### Exercise goal:
Collect the lines of the entries where "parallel" shows up.

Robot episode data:
-- -- --
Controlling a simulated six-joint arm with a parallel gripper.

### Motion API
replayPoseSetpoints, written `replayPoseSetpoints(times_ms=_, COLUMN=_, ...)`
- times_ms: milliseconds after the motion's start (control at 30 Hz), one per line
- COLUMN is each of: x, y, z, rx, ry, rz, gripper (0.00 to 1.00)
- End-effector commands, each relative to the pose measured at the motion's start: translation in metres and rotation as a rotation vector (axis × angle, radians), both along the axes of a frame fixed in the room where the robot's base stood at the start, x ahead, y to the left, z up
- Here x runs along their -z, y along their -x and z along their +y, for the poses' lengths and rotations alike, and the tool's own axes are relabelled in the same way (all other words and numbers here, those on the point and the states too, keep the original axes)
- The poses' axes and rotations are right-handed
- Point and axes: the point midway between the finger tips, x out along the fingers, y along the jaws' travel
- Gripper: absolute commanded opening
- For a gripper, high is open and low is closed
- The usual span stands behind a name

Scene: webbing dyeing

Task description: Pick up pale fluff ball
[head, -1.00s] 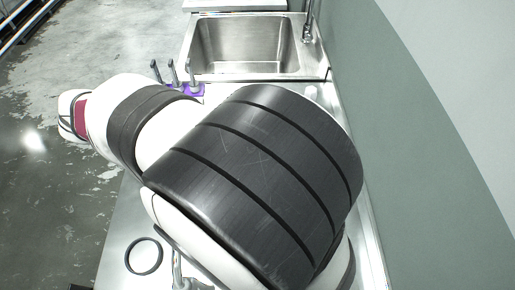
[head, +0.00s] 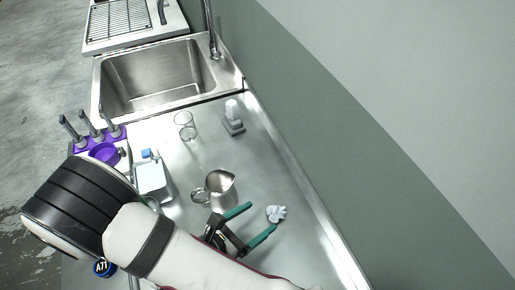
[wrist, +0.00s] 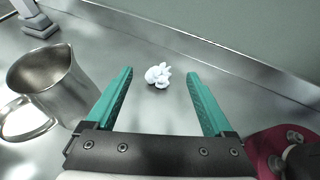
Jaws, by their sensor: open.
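The pale fluff ball (head: 276,213) is a small white, lumpy tuft lying on the steel counter near the wall. In the wrist view the fluff ball (wrist: 158,75) shows just beyond and between the fingertips, nearer the middle than either side. My gripper (head: 257,223) is open and empty, with teal fingers pointing toward the fluff ball and the wall. In the wrist view my gripper (wrist: 160,72) has its two fingers spread wide on either side of the line to the ball. Nothing hides the ball.
A steel pitcher (head: 221,191) stands close to my left finger; it also shows in the wrist view (wrist: 52,90). A glass (head: 185,125), a white-grey dispenser (head: 233,118), a tray (head: 153,178) and a purple holder (head: 104,152) are farther off. The sink (head: 160,75) lies beyond. The wall bounds the right.

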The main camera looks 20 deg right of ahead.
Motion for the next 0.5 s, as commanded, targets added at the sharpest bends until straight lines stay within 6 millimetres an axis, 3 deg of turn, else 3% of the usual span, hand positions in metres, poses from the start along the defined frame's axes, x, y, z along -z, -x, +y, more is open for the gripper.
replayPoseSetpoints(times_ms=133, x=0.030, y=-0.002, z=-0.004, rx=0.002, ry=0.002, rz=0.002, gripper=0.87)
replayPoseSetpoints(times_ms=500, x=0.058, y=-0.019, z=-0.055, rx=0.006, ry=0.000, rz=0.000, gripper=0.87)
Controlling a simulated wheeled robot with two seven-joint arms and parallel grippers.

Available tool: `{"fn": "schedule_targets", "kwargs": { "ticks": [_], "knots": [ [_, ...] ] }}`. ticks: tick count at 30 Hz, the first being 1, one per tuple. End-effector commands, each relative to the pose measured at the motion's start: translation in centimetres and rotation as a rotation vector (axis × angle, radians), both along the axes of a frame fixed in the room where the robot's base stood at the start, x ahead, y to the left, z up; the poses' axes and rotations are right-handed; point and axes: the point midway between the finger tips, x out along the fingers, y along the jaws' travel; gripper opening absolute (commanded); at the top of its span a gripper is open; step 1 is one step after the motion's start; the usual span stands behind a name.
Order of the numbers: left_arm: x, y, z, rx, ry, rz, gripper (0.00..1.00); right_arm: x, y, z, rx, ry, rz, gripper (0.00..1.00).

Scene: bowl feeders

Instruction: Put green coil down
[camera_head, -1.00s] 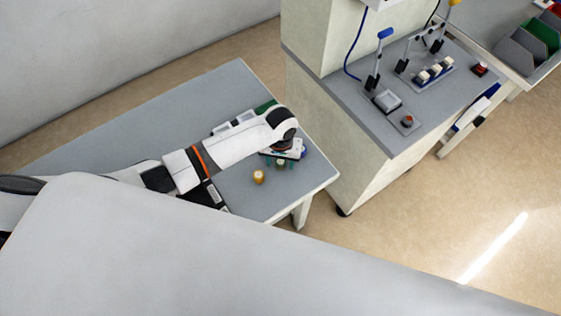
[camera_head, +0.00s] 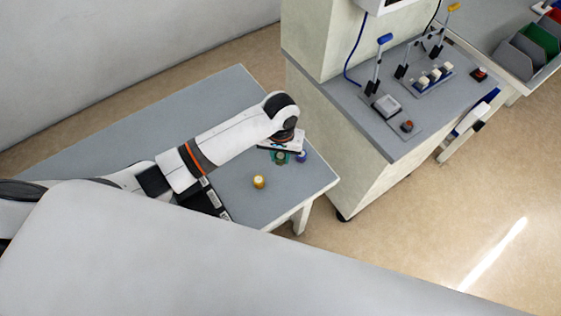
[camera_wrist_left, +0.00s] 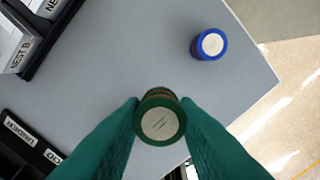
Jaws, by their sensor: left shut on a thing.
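My left gripper (camera_head: 280,157) is over the right end of the grey table (camera_head: 190,115). Its green fingers are shut on the green coil (camera_wrist_left: 160,118), which shows end-on in the left wrist view, upright with a pale round top. I cannot tell whether the coil's base touches the table. A blue coil (camera_wrist_left: 209,44) stands apart from it near the table's edge, and also shows in the head view (camera_head: 302,156). My right gripper is not in view.
A yellow coil (camera_head: 258,182) stands on the table near its front edge. Black labelled holders lie to the left, one marked NEST B (camera_wrist_left: 30,45). A cabinet with levers and buttons (camera_head: 385,105) stands right of the table. Bare tabletop surrounds the blue coil.

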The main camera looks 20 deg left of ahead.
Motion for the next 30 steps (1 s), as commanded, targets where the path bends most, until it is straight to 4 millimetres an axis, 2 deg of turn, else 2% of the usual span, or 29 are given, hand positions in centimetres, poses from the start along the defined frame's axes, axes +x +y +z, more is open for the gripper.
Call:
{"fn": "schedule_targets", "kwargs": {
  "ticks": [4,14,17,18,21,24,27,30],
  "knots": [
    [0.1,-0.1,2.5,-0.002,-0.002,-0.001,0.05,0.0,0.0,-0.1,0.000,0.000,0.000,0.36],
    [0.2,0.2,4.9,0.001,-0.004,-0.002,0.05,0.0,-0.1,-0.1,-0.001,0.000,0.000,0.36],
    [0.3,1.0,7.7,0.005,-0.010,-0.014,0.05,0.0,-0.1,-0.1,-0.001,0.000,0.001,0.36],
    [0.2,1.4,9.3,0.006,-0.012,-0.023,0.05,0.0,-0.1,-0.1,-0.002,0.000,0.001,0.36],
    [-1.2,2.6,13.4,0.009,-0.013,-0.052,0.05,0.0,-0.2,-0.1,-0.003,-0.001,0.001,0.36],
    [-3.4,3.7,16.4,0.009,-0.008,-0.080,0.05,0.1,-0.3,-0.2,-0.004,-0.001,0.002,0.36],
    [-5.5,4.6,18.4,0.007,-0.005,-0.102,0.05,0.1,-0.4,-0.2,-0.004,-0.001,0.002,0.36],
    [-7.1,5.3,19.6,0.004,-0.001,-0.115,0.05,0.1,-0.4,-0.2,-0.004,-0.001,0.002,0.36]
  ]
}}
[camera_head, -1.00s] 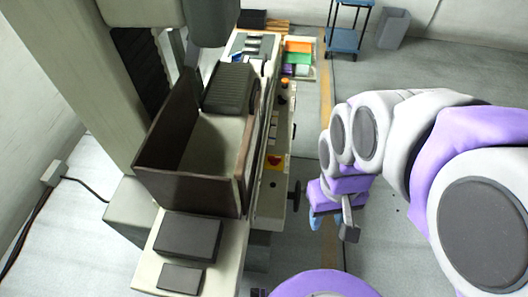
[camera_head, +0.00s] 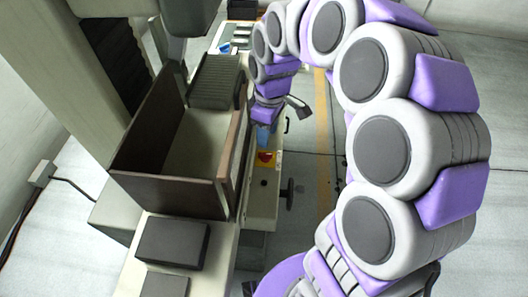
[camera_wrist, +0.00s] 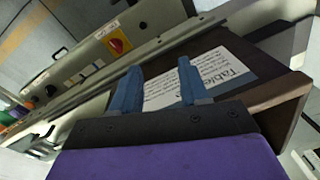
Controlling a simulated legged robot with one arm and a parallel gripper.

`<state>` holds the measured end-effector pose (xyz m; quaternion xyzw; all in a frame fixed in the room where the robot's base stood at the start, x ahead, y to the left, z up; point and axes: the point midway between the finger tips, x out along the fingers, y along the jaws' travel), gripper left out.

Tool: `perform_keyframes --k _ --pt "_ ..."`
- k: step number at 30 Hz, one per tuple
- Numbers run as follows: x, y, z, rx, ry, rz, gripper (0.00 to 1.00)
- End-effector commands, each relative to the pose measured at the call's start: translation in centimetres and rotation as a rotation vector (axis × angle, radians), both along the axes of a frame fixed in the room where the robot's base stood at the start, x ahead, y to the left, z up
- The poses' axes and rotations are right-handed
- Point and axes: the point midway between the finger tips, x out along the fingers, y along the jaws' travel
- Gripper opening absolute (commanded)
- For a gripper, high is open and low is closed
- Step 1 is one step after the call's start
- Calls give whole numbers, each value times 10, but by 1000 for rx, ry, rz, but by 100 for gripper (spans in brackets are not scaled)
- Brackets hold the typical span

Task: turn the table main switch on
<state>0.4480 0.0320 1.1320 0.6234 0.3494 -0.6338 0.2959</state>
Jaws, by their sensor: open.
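The table main switch is a red rotary knob on a yellow plate (camera_head: 265,158), set in the light front panel of the machine. In the wrist view the switch (camera_wrist: 117,45) sits at upper left, with a small white label above it. The knob's exact setting is hard to read. My gripper (camera_wrist: 158,76) is open and empty, with blue fingers apart. In the head view my gripper (camera_head: 263,137) hangs just beyond the switch in the picture, apart from it as far as I can tell. In the wrist view the switch lies left of and above the fingertips.
A brown open tank (camera_head: 170,188) stands on the machine beside the panel. A white printed card headed "Table" (camera_wrist: 205,75) shows behind the fingers. A dark handwheel (camera_head: 288,193) sticks out from the front. Floor to the right is clear.

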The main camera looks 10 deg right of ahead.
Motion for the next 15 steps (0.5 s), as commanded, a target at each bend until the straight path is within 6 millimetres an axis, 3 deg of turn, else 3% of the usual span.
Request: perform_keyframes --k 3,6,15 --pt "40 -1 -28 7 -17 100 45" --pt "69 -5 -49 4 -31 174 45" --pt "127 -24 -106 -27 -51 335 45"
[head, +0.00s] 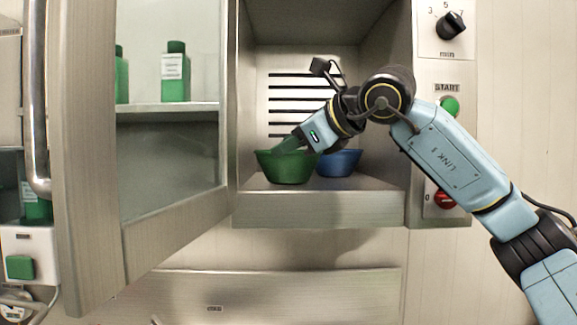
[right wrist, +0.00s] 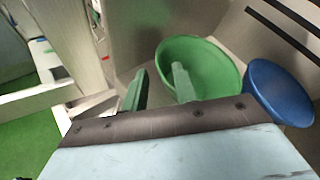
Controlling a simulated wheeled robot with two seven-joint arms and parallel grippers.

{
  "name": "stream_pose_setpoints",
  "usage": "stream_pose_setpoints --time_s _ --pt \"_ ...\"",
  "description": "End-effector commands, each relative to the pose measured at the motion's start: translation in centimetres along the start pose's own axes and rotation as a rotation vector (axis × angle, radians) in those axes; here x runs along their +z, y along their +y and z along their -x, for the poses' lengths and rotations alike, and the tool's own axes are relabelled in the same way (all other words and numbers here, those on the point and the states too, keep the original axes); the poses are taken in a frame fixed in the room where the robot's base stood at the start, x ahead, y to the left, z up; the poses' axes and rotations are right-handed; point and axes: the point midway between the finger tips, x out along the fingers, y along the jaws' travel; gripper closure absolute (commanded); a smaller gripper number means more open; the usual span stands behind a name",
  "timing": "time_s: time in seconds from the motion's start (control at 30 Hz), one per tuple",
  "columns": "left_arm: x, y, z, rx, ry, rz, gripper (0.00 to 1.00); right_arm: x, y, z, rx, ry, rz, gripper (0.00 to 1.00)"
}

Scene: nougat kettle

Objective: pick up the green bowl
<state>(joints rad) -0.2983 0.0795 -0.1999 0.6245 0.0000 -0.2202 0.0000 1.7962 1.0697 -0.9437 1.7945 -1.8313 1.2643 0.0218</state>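The green bowl (head: 287,169) stands upright on the floor of the open metal compartment, near its front left. My right gripper (head: 289,145) reaches down over the bowl from the upper right. In the right wrist view, the two green fingers of the right gripper (right wrist: 158,88) are apart with nothing clamped between them. One finger overlaps the inside of the green bowl (right wrist: 211,62); the other is left of its rim. I cannot tell whether they touch it. My left gripper is not in view.
A blue bowl (head: 340,163) stands close to the right of the green one. The compartment's side walls are near. An open glazed door (head: 170,215) stands at the left, with green bottles (head: 175,75) seen through it. A control panel (head: 446,100) is right.

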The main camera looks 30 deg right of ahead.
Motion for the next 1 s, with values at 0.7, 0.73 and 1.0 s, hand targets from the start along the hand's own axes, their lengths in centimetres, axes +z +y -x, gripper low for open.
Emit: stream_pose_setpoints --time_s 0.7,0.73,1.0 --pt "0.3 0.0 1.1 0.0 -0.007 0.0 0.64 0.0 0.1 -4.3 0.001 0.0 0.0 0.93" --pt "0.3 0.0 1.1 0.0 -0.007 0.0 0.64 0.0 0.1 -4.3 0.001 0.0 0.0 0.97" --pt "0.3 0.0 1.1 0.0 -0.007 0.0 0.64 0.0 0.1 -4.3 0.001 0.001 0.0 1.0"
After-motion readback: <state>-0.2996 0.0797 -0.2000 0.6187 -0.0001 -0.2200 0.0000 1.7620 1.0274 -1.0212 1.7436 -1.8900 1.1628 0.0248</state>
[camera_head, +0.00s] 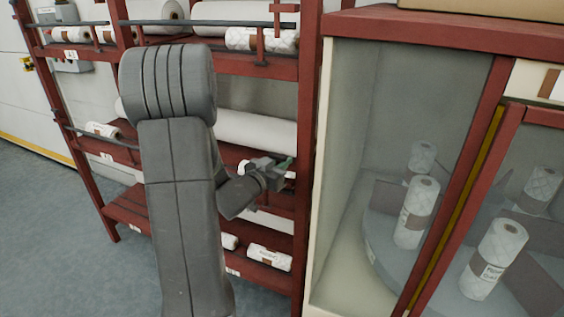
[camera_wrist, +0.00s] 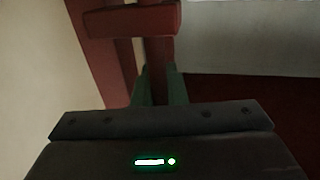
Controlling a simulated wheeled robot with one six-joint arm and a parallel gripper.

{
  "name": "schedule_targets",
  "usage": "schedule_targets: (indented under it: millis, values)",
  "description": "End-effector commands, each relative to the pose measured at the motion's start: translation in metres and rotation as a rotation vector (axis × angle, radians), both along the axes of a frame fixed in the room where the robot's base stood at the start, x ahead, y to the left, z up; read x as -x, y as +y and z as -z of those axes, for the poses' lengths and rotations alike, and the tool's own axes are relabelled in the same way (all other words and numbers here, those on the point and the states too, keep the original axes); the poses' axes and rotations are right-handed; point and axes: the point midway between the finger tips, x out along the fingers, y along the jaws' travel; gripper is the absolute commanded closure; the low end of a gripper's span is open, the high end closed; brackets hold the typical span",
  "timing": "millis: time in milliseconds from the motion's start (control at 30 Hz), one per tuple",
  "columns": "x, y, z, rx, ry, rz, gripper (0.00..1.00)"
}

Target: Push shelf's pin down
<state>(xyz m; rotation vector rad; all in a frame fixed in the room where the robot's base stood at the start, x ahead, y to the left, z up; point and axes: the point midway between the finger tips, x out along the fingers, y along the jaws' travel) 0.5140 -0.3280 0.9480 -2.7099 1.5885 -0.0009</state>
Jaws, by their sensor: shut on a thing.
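The shelf's pin (camera_wrist: 158,52) is a dark red upright bar in the wrist view, beside a red crosspiece (camera_wrist: 130,21) and the red shelf post (camera_wrist: 108,62). My gripper (camera_wrist: 158,90) has its green fingers on either side of the pin and is shut on it. In the head view my gripper (camera_head: 289,163) is at the right end of the middle shelf (camera_head: 128,155), close to the right post (camera_head: 308,150). There my arm and gripper hide most of the pin. The pin's lower end is hidden behind the gripper body in the wrist view.
The red rack holds several white rolls, such as a long roll (camera_head: 255,131) behind my gripper. Dark rails run along the shelf fronts. A glass-fronted cabinet (camera_head: 395,110) with rolls on a round platform stands close on the right. Grey floor (camera_head: 45,220) is free at the left.

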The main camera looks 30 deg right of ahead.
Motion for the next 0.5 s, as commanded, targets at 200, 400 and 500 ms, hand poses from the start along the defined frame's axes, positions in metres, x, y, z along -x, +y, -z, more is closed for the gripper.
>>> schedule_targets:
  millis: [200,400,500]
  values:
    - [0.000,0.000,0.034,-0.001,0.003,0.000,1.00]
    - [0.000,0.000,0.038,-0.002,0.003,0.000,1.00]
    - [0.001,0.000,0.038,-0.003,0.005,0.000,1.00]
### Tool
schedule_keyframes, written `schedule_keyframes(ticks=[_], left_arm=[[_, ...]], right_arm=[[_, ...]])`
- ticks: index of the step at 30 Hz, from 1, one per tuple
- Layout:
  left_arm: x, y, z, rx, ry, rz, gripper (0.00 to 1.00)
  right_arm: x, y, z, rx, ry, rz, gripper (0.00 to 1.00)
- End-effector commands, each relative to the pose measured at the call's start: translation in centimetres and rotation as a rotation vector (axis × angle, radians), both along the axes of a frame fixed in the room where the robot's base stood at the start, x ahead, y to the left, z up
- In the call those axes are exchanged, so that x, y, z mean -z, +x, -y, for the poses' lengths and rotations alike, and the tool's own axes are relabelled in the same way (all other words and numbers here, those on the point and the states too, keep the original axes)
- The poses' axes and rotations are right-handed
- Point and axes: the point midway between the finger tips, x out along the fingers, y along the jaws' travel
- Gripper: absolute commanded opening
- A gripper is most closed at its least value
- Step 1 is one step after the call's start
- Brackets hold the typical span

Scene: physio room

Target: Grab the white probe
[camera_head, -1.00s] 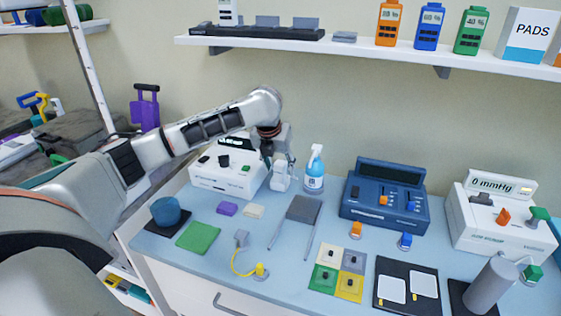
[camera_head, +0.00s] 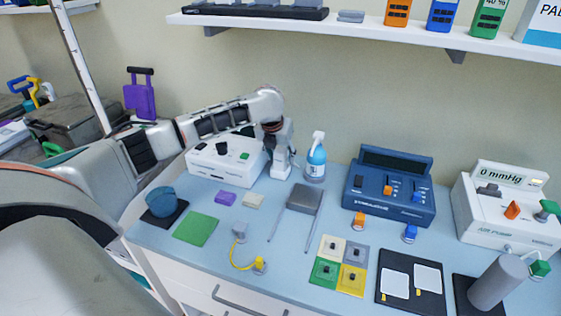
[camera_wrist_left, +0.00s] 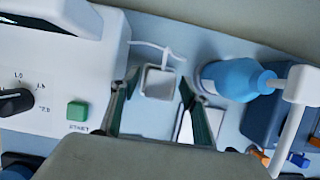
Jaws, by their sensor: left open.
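The white probe (camera_wrist_left: 158,82) is a small white block with a thin white cable in the left wrist view. Its cable runs up towards the white device on the left. My left gripper (camera_wrist_left: 157,88) is open, with one dark finger on each side of the probe; I cannot tell whether they touch it. In the head view my left gripper (camera_head: 281,162) points down between the white device (camera_head: 207,172) and the spray bottle, and the probe cannot be made out clearly from it there. My right gripper is not in view.
The blue spray bottle (camera_head: 316,160) stands close to the right of the gripper. A blue console (camera_head: 390,190) is farther right. A wall shelf (camera_head: 370,35) runs above.

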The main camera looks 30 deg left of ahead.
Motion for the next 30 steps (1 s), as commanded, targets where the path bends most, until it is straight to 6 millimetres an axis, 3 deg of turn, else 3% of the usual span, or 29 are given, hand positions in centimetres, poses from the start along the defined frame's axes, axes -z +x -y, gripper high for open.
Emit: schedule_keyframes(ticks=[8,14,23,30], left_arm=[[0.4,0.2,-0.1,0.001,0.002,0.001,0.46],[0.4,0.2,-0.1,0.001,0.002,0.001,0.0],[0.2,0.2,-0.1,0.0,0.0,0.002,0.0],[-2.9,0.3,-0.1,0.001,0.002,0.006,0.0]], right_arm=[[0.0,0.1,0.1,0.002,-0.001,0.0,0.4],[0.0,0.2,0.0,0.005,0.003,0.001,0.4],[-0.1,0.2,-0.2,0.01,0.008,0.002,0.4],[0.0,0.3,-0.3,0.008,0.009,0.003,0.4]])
-- -- --
### Output for this exercise:
Controlling a simulated six-joint arm with a parallel gripper.
Controlling a simulated wheeled robot with two seven-joint arms and parallel grippers.
Controlling a simulated legged robot with one arm and a parallel gripper.
Controlling a simulated wheeled robot with two seven-joint arms and parallel grippers.
Controlling a simulated wheeled robot with one six-joint arm and a parallel gripper.

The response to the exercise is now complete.